> **STATED TASK**
Of the records that follow, copy only the lines from the line containing "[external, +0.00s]" to the line containing "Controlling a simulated", both included, exactly as written.

Items listed in a dataset:

++++++

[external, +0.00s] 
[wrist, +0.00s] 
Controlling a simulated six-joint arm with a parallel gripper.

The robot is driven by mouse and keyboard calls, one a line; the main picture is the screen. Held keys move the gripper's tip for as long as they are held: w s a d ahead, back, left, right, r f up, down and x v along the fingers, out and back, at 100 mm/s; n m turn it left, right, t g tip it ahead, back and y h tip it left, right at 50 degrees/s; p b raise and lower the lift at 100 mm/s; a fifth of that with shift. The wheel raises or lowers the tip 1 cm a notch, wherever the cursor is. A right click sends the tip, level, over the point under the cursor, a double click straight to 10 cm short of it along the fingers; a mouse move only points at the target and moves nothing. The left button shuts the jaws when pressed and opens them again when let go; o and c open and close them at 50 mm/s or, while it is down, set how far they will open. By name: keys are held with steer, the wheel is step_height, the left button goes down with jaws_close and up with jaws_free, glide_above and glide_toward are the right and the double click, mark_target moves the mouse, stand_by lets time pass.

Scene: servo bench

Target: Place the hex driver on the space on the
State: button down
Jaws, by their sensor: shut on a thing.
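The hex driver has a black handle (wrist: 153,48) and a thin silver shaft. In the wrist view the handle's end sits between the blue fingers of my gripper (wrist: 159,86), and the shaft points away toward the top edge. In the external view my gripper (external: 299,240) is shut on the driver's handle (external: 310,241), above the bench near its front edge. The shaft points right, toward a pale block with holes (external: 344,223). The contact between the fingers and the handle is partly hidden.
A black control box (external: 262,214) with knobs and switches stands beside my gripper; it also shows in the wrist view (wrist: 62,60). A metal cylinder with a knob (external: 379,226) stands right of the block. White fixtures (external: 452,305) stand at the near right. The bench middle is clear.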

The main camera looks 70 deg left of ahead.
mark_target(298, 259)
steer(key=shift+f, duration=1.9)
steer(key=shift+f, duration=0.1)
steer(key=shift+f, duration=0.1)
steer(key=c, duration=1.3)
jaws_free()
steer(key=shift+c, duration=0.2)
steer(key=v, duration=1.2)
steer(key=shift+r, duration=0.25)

++++++

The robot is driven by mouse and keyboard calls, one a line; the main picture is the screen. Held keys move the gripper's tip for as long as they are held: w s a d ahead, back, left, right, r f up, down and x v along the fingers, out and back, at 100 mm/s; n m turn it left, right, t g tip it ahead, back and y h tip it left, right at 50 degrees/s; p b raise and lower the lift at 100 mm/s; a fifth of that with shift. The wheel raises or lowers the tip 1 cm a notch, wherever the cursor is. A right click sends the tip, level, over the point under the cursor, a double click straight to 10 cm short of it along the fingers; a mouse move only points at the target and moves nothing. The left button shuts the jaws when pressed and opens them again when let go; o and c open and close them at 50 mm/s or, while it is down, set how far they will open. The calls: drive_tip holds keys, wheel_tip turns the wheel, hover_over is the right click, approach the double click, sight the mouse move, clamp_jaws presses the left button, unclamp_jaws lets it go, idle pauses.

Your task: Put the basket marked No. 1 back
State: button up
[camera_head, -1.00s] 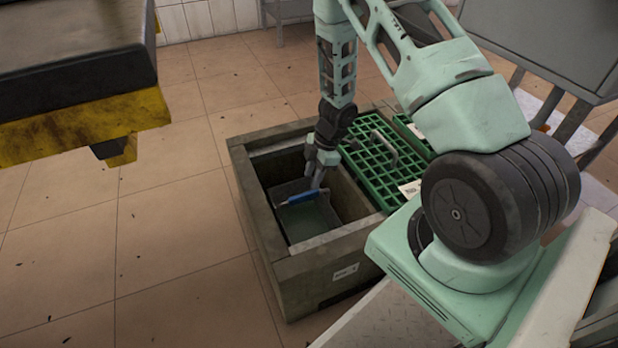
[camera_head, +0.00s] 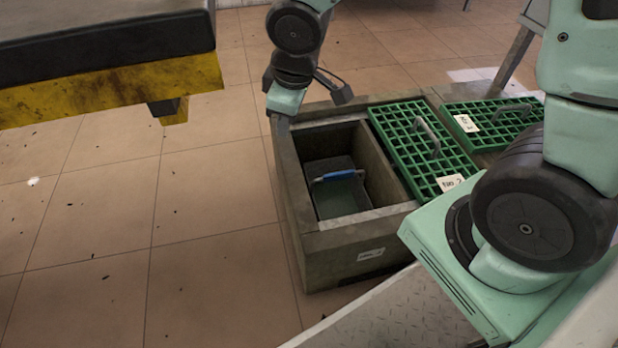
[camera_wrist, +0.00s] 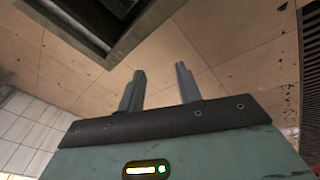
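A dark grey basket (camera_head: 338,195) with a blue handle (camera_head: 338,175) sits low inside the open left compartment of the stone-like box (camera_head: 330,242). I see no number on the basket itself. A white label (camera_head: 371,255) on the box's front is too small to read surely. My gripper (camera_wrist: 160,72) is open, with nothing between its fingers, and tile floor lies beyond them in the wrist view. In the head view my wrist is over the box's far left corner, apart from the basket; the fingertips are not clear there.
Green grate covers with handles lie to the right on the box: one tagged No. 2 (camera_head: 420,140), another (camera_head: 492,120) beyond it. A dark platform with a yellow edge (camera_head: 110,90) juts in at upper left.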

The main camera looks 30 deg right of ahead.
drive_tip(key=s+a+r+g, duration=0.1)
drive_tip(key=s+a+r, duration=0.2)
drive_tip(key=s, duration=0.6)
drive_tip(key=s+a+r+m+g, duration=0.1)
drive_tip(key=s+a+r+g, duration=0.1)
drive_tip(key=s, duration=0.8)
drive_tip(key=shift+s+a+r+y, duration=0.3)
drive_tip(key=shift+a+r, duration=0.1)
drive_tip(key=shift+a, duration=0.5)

++++++

> **TASK RESULT**
[external, +0.00s] 
[wrist, +0.00s] 
Controlling a simulated six-joint arm with a parallel gripper.

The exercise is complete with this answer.